Top 5 Heist Movies

The big job always seems much bigger on your inflatable screen.

Heist films are an interesting phenomenon. As everyday human beings living in our American society, we are constantly being reminded that crime doesn't pay. And yet we love charismatic criminals plan big heists and get away with it on the silver screen, be it at the theater or via your outdoor cinema setup. We have to admit it - at Open Air Cinema, we love watching a really well-executed caper as well. So, we came up with our 5 favorite heist movies of all time, so that next time you decide to break out the inflatable screen for a film with lots of action and intrigue, you'll have a good idea on who the smoothest criminals might be.

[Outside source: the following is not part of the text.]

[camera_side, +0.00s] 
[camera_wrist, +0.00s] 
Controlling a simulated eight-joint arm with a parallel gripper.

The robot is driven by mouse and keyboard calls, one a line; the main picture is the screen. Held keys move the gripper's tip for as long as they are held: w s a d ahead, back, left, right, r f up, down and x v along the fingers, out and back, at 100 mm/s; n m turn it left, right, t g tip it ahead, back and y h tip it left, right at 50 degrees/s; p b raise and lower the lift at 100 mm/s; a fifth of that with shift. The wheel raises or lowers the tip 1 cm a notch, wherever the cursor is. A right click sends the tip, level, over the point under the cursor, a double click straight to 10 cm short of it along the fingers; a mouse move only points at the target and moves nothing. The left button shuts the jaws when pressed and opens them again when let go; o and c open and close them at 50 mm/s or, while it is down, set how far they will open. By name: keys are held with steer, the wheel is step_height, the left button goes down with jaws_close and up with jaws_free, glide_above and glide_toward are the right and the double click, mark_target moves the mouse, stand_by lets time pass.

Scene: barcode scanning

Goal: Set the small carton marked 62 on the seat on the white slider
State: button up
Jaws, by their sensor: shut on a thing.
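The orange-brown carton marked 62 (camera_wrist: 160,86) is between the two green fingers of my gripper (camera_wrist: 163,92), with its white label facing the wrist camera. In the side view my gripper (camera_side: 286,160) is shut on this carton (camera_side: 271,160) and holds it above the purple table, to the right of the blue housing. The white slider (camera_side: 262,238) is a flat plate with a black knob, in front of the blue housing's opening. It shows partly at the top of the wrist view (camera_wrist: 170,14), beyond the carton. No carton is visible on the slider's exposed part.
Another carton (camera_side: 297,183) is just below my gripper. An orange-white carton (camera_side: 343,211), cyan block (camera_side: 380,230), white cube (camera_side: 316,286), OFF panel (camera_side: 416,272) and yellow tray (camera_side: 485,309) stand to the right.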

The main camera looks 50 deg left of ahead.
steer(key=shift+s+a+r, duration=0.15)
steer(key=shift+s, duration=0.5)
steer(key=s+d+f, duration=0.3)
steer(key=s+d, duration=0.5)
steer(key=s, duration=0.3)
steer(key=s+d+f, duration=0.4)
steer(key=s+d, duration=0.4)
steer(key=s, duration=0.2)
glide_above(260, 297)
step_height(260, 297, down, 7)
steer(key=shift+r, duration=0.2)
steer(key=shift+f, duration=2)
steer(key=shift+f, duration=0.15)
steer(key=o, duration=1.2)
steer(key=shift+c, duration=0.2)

Mini Coopers go wild in 1969's

The Italian Job

(Peter Collinson, 1969)

The remake of this movie in 2003 heralded the comeback of the charmingly tiny Mini Cooper. But Peter Collinson's original heist comedy in 1969 had Mini Coopers, plus Michael Caine and a soundtrack composed by Quincy Jones. Despite being almost 50 years old, this heist movie has all of the thrills and still packs in more than its share of good laughs. Even its car chase scenes are still the stuff of madcap caper today. Steve Buscemi and Harvey Keitel square off in the violent

Reservoir Dogs

(Quentin Tarantino, 1992)

Quentin Tarantino's directorial debut quickly established the young auteur as a forced to be reckoned with in the American independent film boom of the 1990's. It also introduced us to many of the stylistic elements we'd come to appreciate Tarantino for. The whole movie opens with a discourse on the secret meaning behind Madonna's hit song Like a Virgin from the director himself. The hoods that we know will tear each other apart later get into mundane conversations about life's little inanities, such as who gets to be named what code color, and why Mr. Pink doesn't tip at restaurants. Couple this with some very brutal violence for juxtaposition and some choice tunes from Tarantino's own personal library of under-appreciated hits, you have a heist classic. Clooney and Pitt have big plans in Soderbergh's remake of

Ocean's 11

(Steven Soderbergh, 2001)

It's hard to imagine why Soderbergh would bother to re-make Ocean's 11. Even by the standards of the year 1960 - and in spite of all the big names associated with the picture - the film is considered to be terminally boring. That's death for a heist film, which relies on a little bit of nail-biting in order to be good. But Soderbergh miraculously gets this film right on the second try by tightening up the pacing, raising the stakes beyond mere money, and casting some of the biggest stars in Hollywood. Yeah, you could argue that Ocean's 11 is merely an excuse to watch George Clooney and Brad Pitt jet around in high style, with a little bit of burglary here and there. But, come on - that's half the fun of these films. Al Pacino gets desperate in the pessimistic caper

Dog Day Afternoon

(Sidney Lumet, 1975)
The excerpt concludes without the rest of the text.